╭──

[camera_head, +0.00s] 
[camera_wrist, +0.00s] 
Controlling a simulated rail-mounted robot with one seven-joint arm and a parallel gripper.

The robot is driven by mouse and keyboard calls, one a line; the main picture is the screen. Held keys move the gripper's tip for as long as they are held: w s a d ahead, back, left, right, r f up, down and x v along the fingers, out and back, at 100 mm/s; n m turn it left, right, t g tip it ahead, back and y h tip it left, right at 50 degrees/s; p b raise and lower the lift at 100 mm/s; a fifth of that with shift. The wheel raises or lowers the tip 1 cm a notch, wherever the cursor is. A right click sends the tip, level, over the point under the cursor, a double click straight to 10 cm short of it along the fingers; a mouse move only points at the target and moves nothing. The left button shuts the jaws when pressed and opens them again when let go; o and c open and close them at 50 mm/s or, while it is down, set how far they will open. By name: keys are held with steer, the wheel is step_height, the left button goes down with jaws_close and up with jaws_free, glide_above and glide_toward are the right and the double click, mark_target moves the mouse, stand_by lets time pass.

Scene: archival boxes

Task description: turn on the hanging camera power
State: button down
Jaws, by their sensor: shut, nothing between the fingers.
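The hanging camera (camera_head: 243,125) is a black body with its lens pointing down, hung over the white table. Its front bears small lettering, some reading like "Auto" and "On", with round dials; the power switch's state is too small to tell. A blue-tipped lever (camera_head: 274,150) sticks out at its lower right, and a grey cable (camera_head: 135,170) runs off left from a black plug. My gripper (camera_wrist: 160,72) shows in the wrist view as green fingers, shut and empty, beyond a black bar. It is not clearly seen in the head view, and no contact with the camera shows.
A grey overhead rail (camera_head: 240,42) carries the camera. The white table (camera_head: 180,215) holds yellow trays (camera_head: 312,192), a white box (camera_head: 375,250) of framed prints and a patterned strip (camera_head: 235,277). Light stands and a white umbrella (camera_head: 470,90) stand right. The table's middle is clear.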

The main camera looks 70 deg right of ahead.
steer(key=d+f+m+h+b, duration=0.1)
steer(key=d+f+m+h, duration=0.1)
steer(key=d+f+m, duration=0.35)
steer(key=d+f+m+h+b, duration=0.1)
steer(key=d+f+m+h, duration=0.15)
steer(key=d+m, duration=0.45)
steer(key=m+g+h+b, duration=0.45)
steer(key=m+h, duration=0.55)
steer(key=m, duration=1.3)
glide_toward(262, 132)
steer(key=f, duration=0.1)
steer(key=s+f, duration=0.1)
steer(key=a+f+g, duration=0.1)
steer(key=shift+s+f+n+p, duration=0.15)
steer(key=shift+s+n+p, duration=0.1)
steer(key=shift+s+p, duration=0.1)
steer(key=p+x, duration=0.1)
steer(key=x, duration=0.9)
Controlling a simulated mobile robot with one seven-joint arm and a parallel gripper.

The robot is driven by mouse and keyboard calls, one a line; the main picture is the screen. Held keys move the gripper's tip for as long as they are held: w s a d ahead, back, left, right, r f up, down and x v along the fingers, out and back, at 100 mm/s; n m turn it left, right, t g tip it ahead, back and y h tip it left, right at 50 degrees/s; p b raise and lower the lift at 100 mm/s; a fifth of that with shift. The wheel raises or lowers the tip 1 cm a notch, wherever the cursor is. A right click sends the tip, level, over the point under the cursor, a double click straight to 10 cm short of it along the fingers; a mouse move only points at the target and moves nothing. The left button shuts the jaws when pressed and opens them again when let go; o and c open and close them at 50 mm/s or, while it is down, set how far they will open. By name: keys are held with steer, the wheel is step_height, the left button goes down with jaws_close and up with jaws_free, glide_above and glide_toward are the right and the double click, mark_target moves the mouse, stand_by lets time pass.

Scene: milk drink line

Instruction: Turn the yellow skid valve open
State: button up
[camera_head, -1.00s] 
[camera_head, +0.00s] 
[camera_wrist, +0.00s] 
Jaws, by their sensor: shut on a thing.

╰──

- _THE TASK_:
Restate the listing above word for word.

- _FULL OUTPUT_:
[camera_head, +0.00s] 
[camera_wrist, +0.00s] 
Controlling a simulated rail-mounted robot with one seven-joint arm and a parallel gripper.

The robot is driven by mouse and keyboard calls, one a line; the main picture is the screen. Held keys move the gripper's tip for as long as they are held: w s a d ahead, back, left, right, r f up, down and x v along the fingers, out and back, at 100 mm/s; n m turn it left, right, t g tip it ahead, back and y h tip it left, right at 50 degrees/s; p b raise and lower the lift at 100 mm/s; a fifth of that with shift. The wheel raises or lowers the tip 1 cm a notch, wherever the cursor is. A right click sends the tip, level, over the point under the cursor, a double click straight to 10 cm short of it along the fingers; a mouse move only points at the target and moves nothing. The left button shuts the jaws when pressed and opens them again when let go; o and c open and close them at 50 mm/s or, while it is down, set how far they will open. By name: keys are held with steer, the wheel is step_height, the left button goes down with jaws_close and up with jaws_free, glide_above and glide_toward are the right and the double click, mark_target moves the mouse, stand_by lets time pass.

Scene: archival boxes

Task description: turn on the hanging camera power
State: button down
Jaws, by their sensor: shut, nothing between the fingers.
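The hanging camera (camera_head: 243,125) is a black body with its lens pointing down, hung over the white table. Its front bears small lettering, some reading like "Auto" and "On", with round dials; the power switch's state is too small to tell. A blue-tipped lever (camera_head: 274,150) sticks out at its lower right, and a grey cable (camera_head: 135,170) runs off left from a black plug. My gripper (camera_wrist: 160,72) shows in the wrist view as green fingers, shut and empty, beyond a black bar. It is not clearly seen in the head view, and no contact with the camera shows.
A grey overhead rail (camera_head: 240,42) carries the camera. The white table (camera_head: 180,215) holds yellow trays (camera_head: 312,192), a white box (camera_head: 375,250) of framed prints and a patterned strip (camera_head: 235,277). Light stands and a white umbrella (camera_head: 470,90) stand right. The table's middle is clear.

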The main camera looks 70 deg right of ahead.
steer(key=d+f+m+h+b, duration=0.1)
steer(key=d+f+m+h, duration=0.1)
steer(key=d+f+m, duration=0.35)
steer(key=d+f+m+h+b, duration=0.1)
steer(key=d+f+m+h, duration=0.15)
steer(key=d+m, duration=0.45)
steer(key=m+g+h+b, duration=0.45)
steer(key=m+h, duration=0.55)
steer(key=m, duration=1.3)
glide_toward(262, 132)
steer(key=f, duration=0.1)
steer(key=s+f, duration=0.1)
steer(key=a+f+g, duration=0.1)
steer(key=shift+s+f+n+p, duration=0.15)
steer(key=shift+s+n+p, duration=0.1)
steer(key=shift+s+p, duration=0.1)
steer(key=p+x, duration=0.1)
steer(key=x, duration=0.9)
Controlling a simulated mobile robot with one seven-joint arm and a parallel gripper.

The robot is driven by mouse and keyboard calls, one a line; the main picture is the screen. Held keys move the gripper's tip for as long as they are held: w s a d ahead, back, left, right, r f up, down and x v along the fingers, out and back, at 100 mm/s; n m turn it left, right, t g tip it ahead, back and y h tip it left, right at 50 degrees/s; p b raise and lower the lift at 100 mm/s; a fifth of that with shift. The wheel raises or lowers the tip 1 cm a notch, wherever the cursor is. A right click sends the tip, level, over the point under the cursor, a double click straight to 10 cm short of it along the fingers; a mouse move only points at the target and moves nothing. The left button shuts the jaws when pressed and opens them again when let go; o and c open and close them at 50 mm/s or, while it is down, set how far they will open. By name: keys are held with steer, the wheel is step_height, the left button goes down with jaws_close and up with jaws_free, glide_above and glide_toward are the right and the double click, mark_target moves the mouse, stand_by lets time pass.

Scene: milk drink line

Instruction: Turn the yellow skid valve open
State: button up
[camera_head, -1.00s] 
[camera_head, +0.00s] 
[camera_wrist, +0.00s] 
Jaws, by their sensor: shut on a thing.

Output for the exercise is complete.